Überraschend war für mich die Landschaft an der Brenz im Eselsburger Tal, das mit einigen steinigen Felsformationen aufwartete. Und in Eselsburg auch mit einem ordentlichen Anstieg. Das Lontal war landschaftlich nochmals anders. Von hier ging es dann nach kurzem Anstieg hinab ins Donautal bei Günzburg.

Ulmer Münster (innen)
Ulmer Münster

Die ganze Zeit fuhr ich entlang einer Regenfront, blieb aber trocken. Bei der Abfahrt zur Donau sah ich vor mir dir Regenfelder und stellte mich darauf ein, heute noch nass zu werden.
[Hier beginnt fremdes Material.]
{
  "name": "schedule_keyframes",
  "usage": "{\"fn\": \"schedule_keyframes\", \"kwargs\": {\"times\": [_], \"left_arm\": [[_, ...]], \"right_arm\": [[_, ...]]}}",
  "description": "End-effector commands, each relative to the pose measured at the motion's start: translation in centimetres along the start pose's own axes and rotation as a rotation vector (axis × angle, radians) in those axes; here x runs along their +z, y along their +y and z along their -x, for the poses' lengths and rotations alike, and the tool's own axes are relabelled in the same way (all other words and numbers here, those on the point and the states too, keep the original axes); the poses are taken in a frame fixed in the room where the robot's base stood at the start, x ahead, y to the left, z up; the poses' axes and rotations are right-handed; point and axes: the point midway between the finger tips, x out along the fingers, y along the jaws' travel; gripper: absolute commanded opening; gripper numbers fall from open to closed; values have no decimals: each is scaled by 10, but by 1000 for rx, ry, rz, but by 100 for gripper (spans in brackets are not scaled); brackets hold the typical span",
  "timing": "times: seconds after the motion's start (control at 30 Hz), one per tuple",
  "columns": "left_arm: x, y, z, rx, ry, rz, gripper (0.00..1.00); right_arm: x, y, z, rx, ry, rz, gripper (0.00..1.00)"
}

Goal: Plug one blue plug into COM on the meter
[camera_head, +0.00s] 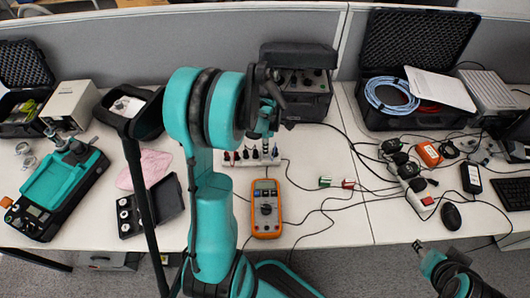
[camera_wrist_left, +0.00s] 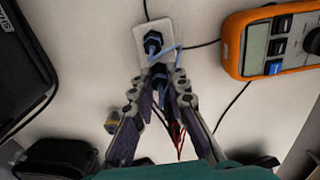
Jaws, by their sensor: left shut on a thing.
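The orange multimeter (camera_head: 266,208) lies on the desk below the white plug block (camera_head: 232,160), which holds several plugs. In the left wrist view the meter (camera_wrist_left: 270,40) is at the upper right; its COM socket cannot be made out. My left gripper (camera_head: 268,120) is above the block. In the wrist view its fingertips (camera_wrist_left: 160,78) are shut on a dark blue plug (camera_wrist_left: 159,71). Another blue plug (camera_wrist_left: 152,43) stands in the block's end just beyond the fingertips. My right gripper (camera_head: 420,248) is at the lower right, away from the meter; its jaws are too small to read.
Black cables cross the desk around the meter. A green connector (camera_head: 324,182) and a red one (camera_head: 348,184) lie to its right. A black instrument case (camera_head: 305,104) stands behind the block. A pink cloth (camera_head: 150,168) and black tray lie left.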

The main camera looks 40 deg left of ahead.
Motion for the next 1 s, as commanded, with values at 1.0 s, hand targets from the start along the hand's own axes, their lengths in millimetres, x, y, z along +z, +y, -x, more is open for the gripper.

Doch der Regen zog sich zurück und ich blieb verschont.

Bis Neu-Ulm fuhr ich auf der Straße oder dem begleitenden Radweg, da der Donauradweg hier leider nich durchgehend asphaltiert ist. Dort angekommen kam ich privat unter. Da es erst gegen 14 Uhr war blieb mir noch Zeit, mit meinem Gastgeber Ulm zu besuchen und neben Sightseeing den deutschen Teil meiner Rückfahrt sicherzustellen.

Nach einem netten Abendessen und guten Gesprächen fiel ich dann müde ins Bett.